Ghislaine Maxwell has found a way to make Washington squirm. In a letter sent Tuesday to House Oversight Chair James Comer, attorneys for the convicted sex trafficker said she is willing to testify before Congress — but only if her conditions are met. The list reads less like cooperation and more like a ransom note: full immunity, no prison setting for the interview, advance access to the committee’s questions, and a delay until the Supreme Court decides on her appeal. Failing that, Maxwell will invoke the Fifth and say nothing.
Maxwell, serving a 20-year sentence for luring girls into Jeffrey Epstein’s abuse network, is leveraging her knowledge at a time when the Epstein scandal continues to grip the Trump administration’s second term. Her attorneys warned that forcing her to testify now could “compromise her constitutional rights” and “taint a future jury pool.” They also accused Congress of prejudging her credibility. The letter ends with a final twist: an appeal to President Trump for clemency, with the promise that in exchange, she would testify “openly and honestly” in public.

Congress Pushes Back as Ghislaine Maxwell’s Epstein Testimony Comes With Strings Attached
The Oversight Committee quickly rejected Maxwell’s demands.
“We will not consider granting congressional immunity,” a committee spokeswoman said. Comer himself told CNN, “I don’t think there are many Republicans that want to give immunity to someone that may have been sex trafficking children.”
Top House Democrat Robert Garcia was just as blunt, saying Maxwell “is not going to set whatever terms she wants.”
Still, the timing raises questions. Maxwell’s letter came days before the Justice Department revealed new details about the secretive grand juries that indicted her and Epstein, admitting they heard from only two law enforcement witnesses. The same week, pressure mounted on the Trump administration to release more Epstein-related files — a promise the president’s allies once hyped and now seem to be avoiding.

What Is She Hiding — And Who Could She Take Down?
The Epstein case has always thrived on what’s not said. Maxwell’s conditions suggest she has more to reveal — but only if she’s safe from the fallout. Her attorneys claim she has “extensive documentation” to back up her statements, yet she won’t share it without guarantees. Even her offer of a public testimony, if granted clemency, feels like a threat wrapped in a deal.

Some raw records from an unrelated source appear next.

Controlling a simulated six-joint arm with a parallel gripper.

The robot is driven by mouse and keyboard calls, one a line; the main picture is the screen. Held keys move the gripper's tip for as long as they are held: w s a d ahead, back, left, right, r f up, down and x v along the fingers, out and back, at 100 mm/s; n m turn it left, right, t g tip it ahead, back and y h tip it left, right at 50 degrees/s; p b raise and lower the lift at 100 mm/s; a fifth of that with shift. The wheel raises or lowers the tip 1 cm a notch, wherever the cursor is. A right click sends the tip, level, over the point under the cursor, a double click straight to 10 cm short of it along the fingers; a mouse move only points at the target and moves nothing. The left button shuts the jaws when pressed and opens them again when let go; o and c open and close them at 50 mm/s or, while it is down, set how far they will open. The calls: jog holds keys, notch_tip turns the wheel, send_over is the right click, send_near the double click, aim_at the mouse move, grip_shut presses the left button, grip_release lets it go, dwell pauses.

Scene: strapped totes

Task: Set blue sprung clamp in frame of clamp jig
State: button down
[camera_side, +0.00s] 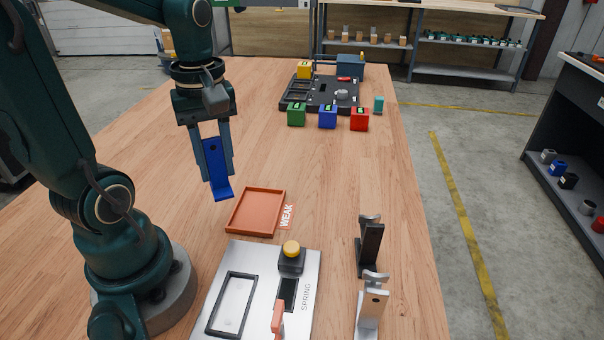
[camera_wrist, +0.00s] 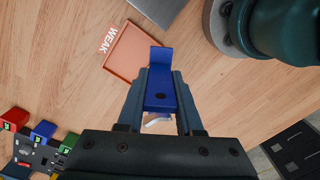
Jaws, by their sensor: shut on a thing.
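The blue sprung clamp (camera_side: 213,160) is held between the two fingers of my gripper (camera_side: 218,172), which is shut on it. It hangs upright in the air above the table, its bent foot at the bottom. In the wrist view the clamp (camera_wrist: 160,92) lies between both fingers (camera_wrist: 163,100). The clamp jig (camera_side: 264,259) is a silvery plate marked SPRING at the front of the side view. Its black rectangular frame (camera_side: 248,306) is on the left part and looks empty. My gripper is behind the jig, well apart from it. In the wrist view the jig's edge (camera_wrist: 160,8) shows at the top.
An orange tray (camera_side: 236,216) labelled WEAK lies between gripper and jig. The jig carries a yellow-knobbed block (camera_side: 291,258) and a salmon lever (camera_side: 278,317). Two upright stands (camera_side: 370,246) (camera_side: 372,307) are to the right. Coloured blocks (camera_side: 328,117) and a black fixture stand farther back.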

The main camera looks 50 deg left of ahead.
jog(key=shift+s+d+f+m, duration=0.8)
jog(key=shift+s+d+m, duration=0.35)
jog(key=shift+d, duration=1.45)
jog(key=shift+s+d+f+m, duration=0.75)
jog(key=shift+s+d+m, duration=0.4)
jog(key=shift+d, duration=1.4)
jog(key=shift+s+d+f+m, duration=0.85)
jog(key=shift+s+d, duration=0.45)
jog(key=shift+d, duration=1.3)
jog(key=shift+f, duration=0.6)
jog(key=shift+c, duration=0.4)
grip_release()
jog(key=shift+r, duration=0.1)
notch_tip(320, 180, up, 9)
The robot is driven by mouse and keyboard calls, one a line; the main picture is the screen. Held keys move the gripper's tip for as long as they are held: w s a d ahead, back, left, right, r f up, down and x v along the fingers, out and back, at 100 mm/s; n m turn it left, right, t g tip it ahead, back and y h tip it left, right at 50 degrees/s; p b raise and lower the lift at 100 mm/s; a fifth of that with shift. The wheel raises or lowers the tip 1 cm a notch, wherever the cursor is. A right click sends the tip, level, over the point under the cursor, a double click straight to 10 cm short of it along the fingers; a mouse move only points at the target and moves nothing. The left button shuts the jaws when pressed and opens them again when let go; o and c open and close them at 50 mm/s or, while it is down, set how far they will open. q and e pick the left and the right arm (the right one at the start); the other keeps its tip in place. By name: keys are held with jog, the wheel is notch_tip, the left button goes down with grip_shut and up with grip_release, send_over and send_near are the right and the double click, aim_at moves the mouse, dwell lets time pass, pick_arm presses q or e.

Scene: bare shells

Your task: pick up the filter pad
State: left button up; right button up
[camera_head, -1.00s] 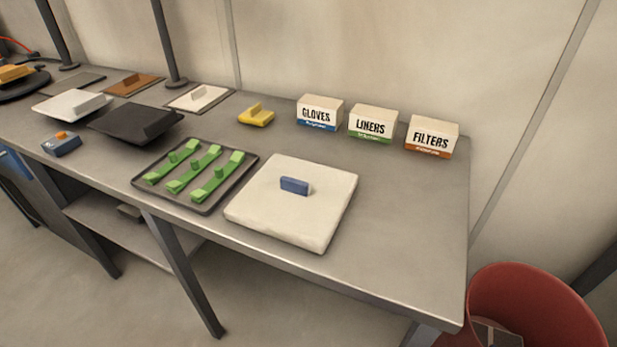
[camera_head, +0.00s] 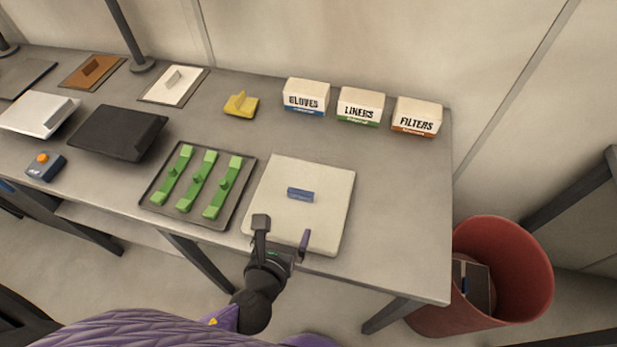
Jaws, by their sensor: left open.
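The filter pad (camera_head: 325,215) looks to be the thick off-white square slab lying flat near the front edge of the table, with a small blue block (camera_head: 300,194) on its top. My left gripper (camera_head: 282,235) is open and empty at the pad's front edge, its fingers spread apart left and right. From this view I cannot tell whether it touches the pad. My right gripper is out of view.
A dark tray (camera_head: 150,199) with green parts stands just left of the pad. A red bin (camera_head: 535,270) is at the right. The table right of the pad is clear.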

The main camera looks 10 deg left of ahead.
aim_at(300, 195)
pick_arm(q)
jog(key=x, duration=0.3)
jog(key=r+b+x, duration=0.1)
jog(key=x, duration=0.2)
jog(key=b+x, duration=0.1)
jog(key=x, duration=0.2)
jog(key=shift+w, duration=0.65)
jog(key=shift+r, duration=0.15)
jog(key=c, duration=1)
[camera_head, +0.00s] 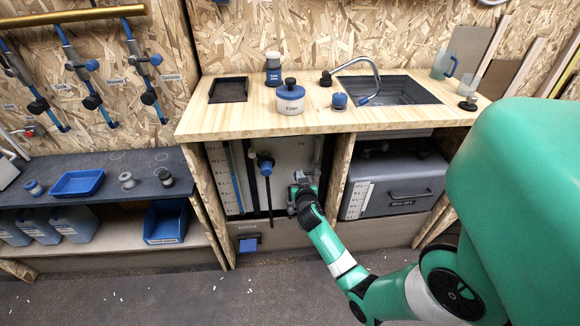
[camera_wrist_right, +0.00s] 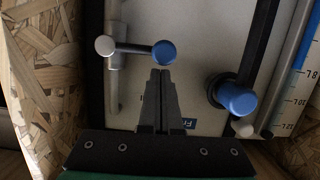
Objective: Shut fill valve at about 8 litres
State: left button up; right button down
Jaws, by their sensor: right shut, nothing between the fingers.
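The fresh-water tank (camera_head: 285,160) stands in the left bay under the counter, with a litre scale (camera_head: 218,172) at its left. In the right wrist view, the blue band on the scale (camera_wrist_right: 305,62) ends near a mark that seems to read 8 L; the digits are tiny. A lever with a blue knob (camera_wrist_right: 163,52) and a pale ball end lies just beyond my right fingertips (camera_wrist_right: 160,72). My right gripper (camera_head: 301,183) is shut and empty, apparently just short of that knob. A second blue knob (camera_wrist_right: 237,97) sits on a black pipe, also in the head view (camera_head: 266,167). My left gripper is out of view.
A wooden post (camera_head: 338,175) separates the tank bay from the grey tank (camera_head: 395,188) at right. The counter (camera_head: 240,118) overhangs both bays. A blue tray (camera_head: 77,184) is on the left shelf.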

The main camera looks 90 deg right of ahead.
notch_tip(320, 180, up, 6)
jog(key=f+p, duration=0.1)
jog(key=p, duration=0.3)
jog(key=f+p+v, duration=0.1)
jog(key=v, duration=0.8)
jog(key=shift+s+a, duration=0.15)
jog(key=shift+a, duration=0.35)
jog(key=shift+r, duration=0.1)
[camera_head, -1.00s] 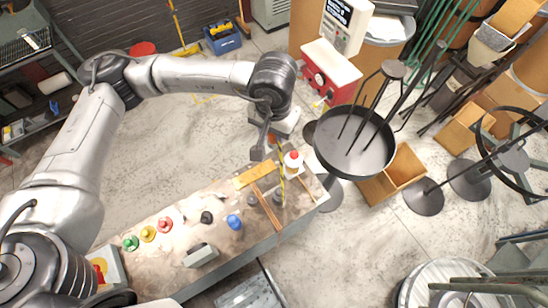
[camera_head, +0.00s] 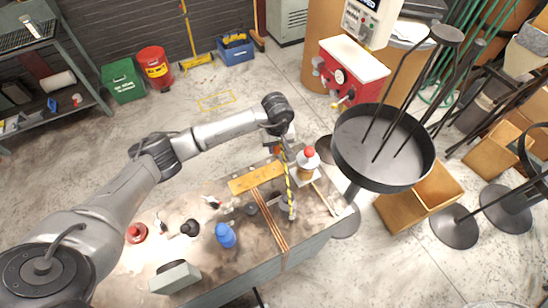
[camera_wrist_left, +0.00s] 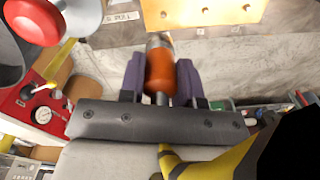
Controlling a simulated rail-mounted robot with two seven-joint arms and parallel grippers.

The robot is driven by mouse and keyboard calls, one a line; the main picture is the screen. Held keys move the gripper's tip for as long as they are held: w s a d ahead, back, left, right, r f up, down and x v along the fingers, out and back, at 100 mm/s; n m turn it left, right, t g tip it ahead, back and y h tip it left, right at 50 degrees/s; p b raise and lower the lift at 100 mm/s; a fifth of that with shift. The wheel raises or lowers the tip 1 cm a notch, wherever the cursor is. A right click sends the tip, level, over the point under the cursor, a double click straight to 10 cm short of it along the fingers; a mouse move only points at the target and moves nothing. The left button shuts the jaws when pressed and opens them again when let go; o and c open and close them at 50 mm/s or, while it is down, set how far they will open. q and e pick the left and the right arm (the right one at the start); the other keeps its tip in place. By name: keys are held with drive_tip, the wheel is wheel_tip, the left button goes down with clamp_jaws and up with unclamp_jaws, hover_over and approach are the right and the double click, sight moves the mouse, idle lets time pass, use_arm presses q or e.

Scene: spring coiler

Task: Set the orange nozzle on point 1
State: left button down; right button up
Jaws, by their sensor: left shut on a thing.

The stakes are enormous. Maxwell’s testimony could open the door to the names, connections, and secrets that have fueled years of conspiracy theories — implicating not just Epstein but the web of billionaires, royals, and politicians around him. For now, Congress is holding firm, but the power dynamic is shifting. Ghislaine Maxwell, from behind bars, is still playing the game — and she’s betting she has the cards to win.